Every US person is allowed to give away up to $15,000 to anybody per year (even a complete stranger) without incurring any gift tax.  It is $15,000 per person.  So I can literally give $15,000 to 100 different people (in effect giving away 1.5 million) and not have to pay any gift tax.  It also resets every year, meaning you can give $15,000 to the same 100 people in the following year and still owe no gift taxes.  Please keep me in mind to include me when you are giving away your loot 🙂

$11,200,000 Lifetime Exclusion

Above and beyond the $15,000 exclusion, there is also a lifetime exclusion allowance of 11.2 million per person.  So how does this work?  Let say I wanted to give you $115,000 this year.  Well, the first $15,000 is not taxable but now would I have to pay tax on the additional $100k that I am gifting to you?  No, During the course of your life, currently you are allowed to give away up to 11.2 million from your estate.  So, you would simply reduce your lifetime 11.2 million exemption by the $100k. You would need to file an annual gift tax return with the IRS to report the $100k gift that you are using against the lifetime exemption, but it would not be taxable. It is for informational purposes only.  Assuming that you have less than 11.2 million in assets, then your heirs would never have to pay estate tax either at your death.  If you gave away more than 11.2 million during your life and used up your lifetime exemption, then when you die, your assets would be subject to the estate tax.
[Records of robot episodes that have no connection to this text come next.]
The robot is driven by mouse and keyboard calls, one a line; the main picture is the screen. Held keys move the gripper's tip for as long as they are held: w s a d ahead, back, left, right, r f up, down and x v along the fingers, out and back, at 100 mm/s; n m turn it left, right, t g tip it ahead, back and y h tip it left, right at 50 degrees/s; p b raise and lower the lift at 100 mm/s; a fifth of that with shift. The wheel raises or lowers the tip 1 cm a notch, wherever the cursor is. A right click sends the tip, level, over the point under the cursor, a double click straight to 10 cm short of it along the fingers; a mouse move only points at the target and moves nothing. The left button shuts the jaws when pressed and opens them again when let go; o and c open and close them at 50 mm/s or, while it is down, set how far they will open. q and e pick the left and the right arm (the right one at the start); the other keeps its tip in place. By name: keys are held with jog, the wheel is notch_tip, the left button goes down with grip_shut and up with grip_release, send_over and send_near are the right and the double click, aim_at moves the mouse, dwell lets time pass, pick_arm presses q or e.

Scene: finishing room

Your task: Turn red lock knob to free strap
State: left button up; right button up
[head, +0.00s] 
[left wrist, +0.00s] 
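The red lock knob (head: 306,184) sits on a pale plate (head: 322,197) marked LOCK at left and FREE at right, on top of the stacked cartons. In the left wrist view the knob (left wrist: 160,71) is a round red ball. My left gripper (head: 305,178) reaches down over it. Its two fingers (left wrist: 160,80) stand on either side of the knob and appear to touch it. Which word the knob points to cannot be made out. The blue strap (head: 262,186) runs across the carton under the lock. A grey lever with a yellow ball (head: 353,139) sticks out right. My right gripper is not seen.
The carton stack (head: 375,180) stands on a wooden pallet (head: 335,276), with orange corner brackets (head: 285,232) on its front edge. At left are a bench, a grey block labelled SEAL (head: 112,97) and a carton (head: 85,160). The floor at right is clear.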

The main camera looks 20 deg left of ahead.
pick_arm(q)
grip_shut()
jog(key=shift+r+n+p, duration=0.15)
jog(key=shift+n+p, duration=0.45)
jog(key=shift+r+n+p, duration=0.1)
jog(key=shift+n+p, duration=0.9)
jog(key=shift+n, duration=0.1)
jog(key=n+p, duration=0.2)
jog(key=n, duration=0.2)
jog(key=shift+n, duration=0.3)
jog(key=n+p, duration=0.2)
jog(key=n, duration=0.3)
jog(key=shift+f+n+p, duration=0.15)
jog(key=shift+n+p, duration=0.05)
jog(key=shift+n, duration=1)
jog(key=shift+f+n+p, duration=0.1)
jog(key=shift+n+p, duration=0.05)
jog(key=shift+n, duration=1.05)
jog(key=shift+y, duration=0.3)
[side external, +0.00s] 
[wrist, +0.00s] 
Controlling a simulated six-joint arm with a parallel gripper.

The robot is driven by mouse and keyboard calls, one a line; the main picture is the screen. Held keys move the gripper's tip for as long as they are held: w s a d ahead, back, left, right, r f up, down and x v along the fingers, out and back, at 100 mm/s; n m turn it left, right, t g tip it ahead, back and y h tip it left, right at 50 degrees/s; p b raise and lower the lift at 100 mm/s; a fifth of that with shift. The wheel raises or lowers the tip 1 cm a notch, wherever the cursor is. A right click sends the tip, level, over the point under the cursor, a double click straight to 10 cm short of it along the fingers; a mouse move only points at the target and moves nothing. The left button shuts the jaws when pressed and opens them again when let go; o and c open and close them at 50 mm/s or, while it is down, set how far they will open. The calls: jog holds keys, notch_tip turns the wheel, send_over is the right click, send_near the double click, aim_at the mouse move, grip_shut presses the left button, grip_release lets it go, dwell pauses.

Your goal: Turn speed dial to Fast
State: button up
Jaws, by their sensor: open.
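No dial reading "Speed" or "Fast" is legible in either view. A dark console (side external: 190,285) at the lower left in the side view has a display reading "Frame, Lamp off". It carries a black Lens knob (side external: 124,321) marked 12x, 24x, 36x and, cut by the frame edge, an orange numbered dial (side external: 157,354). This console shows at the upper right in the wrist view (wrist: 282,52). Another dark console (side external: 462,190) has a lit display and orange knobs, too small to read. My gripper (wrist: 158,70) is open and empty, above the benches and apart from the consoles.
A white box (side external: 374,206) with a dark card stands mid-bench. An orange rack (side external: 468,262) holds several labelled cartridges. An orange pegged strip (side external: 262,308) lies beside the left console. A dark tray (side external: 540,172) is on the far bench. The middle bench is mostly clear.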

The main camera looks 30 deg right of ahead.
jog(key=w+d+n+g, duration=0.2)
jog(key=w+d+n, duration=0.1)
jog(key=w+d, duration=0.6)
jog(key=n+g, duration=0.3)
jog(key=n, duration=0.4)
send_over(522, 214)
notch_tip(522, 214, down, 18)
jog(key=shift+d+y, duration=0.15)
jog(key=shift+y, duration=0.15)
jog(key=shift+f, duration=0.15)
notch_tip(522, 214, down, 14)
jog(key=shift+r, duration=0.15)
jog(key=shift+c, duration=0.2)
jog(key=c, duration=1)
If you are married, you can combine the lifetime exclusion, meaning that you actually have 22.4 million to use up!  There are few estates in the US that are above this amount, so that means the majority of people benefit from this tax law.  Just make sure that you each use separate checks when gifting to individuals.  Doing this proves the source of the funds to the IRS and they will not challange who it is from.